**Work to complete**
Beginning with the very first line, please reproduce the entries exactly through the line containing "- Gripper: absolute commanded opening".

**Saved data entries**
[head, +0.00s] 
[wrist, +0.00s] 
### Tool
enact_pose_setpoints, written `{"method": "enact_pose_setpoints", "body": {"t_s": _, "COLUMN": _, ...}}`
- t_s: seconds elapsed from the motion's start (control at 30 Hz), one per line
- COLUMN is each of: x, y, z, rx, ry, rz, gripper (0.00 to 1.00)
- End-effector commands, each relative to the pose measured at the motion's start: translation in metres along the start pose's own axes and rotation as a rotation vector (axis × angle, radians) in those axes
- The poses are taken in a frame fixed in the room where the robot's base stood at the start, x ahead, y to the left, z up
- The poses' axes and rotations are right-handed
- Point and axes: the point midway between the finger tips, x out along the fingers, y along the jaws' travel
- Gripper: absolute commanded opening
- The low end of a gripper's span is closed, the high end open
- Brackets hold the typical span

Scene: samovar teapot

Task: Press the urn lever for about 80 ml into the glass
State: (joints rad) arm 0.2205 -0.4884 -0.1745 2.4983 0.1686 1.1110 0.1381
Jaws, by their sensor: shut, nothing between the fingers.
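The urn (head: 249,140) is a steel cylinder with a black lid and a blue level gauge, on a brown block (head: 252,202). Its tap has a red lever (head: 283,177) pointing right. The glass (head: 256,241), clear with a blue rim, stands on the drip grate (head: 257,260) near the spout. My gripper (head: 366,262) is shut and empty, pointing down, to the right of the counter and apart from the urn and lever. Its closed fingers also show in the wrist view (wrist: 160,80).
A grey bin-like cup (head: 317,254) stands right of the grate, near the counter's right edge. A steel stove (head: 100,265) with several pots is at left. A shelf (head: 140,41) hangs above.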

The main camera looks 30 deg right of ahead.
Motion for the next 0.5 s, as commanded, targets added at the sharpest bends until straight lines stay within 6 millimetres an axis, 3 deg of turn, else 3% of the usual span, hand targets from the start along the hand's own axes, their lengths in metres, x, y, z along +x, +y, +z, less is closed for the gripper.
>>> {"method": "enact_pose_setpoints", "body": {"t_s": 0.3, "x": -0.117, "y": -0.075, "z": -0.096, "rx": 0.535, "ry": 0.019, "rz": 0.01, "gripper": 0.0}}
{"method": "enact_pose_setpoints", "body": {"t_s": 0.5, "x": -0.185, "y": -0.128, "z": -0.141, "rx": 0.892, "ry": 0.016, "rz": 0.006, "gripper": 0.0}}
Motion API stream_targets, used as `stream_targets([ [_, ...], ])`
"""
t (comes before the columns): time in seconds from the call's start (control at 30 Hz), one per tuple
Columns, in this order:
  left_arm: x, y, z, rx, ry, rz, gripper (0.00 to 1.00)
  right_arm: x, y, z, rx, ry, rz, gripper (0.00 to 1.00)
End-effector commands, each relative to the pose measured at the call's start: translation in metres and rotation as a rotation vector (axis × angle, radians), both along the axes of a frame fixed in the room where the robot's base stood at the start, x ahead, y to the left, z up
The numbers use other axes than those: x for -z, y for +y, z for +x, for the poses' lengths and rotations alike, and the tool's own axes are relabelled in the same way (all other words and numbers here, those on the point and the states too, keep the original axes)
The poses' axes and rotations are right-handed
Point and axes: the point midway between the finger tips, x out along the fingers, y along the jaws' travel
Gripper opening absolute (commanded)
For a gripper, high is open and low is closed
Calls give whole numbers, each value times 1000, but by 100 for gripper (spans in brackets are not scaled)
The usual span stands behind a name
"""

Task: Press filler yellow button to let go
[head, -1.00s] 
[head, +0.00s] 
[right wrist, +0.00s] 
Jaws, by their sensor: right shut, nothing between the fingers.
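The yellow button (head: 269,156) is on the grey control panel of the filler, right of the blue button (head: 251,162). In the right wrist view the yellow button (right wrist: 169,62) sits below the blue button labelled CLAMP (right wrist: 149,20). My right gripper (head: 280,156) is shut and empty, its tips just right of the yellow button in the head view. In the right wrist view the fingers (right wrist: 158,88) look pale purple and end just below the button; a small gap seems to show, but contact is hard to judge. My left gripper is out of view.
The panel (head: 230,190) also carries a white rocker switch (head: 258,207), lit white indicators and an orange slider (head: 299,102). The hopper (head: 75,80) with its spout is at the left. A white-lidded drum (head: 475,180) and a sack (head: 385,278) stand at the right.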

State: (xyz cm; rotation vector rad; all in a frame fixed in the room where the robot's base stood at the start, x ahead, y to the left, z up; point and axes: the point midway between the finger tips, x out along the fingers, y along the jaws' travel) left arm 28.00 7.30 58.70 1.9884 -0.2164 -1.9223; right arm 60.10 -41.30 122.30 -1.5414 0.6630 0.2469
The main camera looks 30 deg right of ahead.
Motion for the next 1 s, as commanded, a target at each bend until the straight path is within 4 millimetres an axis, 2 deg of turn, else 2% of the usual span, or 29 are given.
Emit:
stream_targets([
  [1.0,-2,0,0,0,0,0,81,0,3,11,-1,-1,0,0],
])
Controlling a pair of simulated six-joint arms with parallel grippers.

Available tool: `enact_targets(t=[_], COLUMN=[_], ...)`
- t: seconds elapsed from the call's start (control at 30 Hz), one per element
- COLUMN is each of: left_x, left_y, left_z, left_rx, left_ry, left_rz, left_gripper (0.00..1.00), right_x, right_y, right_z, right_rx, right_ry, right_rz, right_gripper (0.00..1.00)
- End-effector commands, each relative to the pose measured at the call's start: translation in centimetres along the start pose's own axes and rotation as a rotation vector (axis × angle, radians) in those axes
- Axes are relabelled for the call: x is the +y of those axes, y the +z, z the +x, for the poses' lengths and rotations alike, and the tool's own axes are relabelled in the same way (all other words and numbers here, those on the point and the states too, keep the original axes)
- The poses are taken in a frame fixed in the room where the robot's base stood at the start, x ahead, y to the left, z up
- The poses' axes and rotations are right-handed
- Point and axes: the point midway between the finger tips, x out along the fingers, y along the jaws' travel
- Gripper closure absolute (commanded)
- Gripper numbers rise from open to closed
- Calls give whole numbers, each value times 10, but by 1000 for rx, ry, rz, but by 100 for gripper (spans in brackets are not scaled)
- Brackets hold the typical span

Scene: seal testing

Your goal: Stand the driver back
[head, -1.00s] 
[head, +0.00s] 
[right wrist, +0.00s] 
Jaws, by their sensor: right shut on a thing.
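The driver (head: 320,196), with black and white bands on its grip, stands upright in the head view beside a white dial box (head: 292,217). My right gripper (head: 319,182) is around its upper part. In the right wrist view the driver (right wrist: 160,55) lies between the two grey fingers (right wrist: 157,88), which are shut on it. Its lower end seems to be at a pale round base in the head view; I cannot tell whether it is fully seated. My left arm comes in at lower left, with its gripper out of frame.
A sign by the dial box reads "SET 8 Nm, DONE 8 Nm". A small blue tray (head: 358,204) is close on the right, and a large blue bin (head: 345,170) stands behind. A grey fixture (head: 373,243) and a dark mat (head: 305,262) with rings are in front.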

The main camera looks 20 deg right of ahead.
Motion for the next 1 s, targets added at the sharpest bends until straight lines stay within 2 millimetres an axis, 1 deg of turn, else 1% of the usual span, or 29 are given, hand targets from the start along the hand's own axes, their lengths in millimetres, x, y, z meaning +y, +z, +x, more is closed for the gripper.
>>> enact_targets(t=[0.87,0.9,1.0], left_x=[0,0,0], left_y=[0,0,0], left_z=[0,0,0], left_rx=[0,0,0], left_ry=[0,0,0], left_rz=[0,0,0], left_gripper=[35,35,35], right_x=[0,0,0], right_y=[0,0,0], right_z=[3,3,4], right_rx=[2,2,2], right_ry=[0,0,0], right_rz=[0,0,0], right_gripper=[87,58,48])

**Solution**
[head, +0.00s] 
[wrist, +0.00s] 
### Tool
enact_pose_setpoints, written `{"method": "enact_pose_setpoints", "body": {"t_s": _, "COLUMN": _, ...}}`
- t_s: seconds elapsed from the motion's start (control at 30 Hz), one per line
- COLUMN is each of: x, y, z, rx, ry, rz, gripper (0.00 to 1.00)
- End-effector commands, each relative to the pose measured at the motion's start: translation in metres along the start pose's own axes and rotation as a rotation vector (axis × angle, radians) in those axes
- The poses are taken in a frame fixed in the room where the robot's base stood at the start, x ahead, y to the left, z up
- The poses' axes and rotations are right-handed
- Point and axes: the point midway between the finger tips, x out along the fingers, y along the jaws' travel
- Gripper: absolute commanded opening

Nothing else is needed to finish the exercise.